Task to complete:
Scan the entries below and extract each line with the word "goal" in it.

## START Information given

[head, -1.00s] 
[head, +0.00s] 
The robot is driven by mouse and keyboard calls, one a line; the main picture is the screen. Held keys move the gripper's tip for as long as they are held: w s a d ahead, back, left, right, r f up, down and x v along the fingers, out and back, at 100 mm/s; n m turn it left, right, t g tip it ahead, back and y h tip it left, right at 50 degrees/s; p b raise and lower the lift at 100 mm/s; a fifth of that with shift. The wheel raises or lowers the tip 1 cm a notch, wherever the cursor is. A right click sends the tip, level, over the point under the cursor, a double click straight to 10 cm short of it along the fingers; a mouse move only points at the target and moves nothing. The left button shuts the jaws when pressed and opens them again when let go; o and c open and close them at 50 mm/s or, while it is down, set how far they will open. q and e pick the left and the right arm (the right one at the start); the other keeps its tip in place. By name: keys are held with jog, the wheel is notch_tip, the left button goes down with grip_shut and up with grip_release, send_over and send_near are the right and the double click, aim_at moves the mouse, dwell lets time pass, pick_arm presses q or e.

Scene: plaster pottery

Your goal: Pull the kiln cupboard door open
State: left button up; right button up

## END Information given
## START Information given

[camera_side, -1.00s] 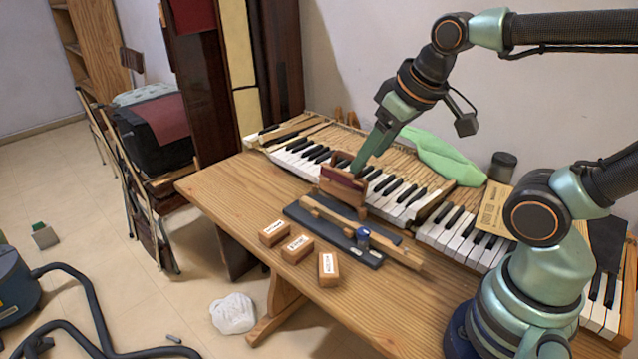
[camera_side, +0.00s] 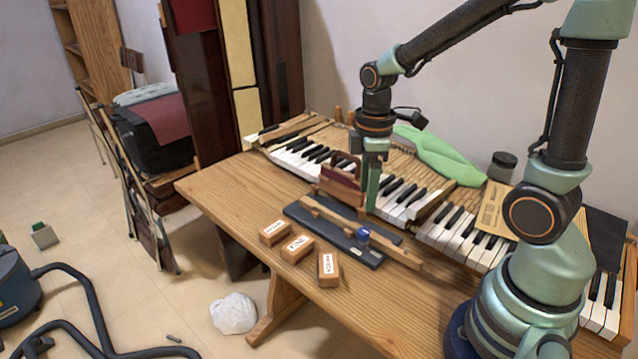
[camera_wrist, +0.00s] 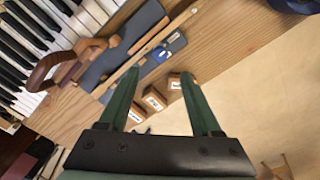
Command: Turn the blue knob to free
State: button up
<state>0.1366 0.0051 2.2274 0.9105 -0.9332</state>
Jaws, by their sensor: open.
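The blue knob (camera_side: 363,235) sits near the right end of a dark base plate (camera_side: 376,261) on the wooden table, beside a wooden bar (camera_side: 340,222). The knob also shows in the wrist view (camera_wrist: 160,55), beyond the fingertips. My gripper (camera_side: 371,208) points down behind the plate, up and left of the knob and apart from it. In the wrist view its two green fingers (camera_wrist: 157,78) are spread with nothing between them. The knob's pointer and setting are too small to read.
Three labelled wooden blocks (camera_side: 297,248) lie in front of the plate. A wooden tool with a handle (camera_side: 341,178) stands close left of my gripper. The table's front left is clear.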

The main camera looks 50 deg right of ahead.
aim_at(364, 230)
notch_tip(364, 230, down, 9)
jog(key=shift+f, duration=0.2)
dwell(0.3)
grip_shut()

## END Information given
## START Information given

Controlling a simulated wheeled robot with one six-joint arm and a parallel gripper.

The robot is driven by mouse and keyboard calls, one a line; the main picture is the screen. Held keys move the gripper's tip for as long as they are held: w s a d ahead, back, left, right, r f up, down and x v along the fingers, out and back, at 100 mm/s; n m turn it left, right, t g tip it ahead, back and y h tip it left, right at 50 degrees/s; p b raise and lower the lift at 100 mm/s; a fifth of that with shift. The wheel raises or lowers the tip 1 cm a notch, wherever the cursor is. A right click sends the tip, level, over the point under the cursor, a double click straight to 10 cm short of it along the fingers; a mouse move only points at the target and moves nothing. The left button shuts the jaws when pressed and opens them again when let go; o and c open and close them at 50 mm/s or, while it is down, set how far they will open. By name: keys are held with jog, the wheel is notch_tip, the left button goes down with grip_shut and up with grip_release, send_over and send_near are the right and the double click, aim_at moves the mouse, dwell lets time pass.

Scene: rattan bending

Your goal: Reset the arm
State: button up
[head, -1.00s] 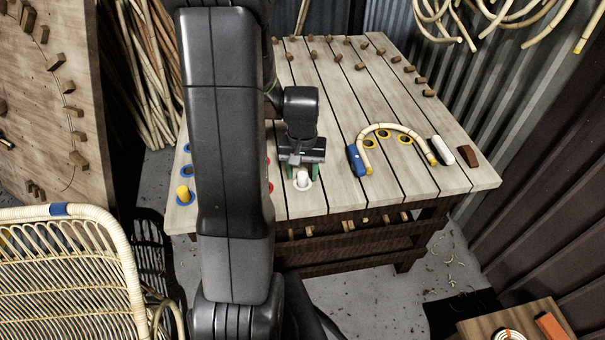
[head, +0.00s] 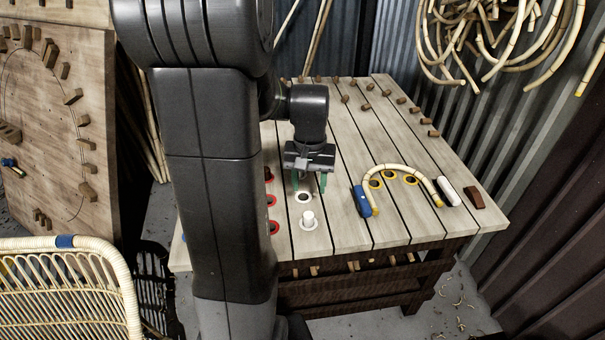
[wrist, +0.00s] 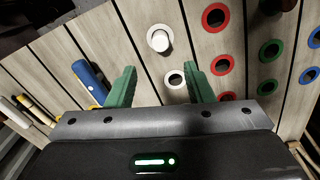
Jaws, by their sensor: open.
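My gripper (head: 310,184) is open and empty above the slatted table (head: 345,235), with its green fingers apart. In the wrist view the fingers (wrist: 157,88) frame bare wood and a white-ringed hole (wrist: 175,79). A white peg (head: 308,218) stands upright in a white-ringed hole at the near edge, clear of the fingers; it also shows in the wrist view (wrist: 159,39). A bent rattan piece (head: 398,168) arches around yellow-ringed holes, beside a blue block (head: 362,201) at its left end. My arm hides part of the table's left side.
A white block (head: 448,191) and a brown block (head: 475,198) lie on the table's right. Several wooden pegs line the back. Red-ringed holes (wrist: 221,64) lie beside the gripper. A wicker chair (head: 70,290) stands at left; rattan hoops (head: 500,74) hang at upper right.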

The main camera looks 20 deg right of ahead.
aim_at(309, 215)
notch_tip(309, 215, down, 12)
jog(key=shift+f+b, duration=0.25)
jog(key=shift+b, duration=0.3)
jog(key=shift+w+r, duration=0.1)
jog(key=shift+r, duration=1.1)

## END Information given

Correct response:
Your goal: Pull the kiln cupboard door open
Your goal: Reset the arm

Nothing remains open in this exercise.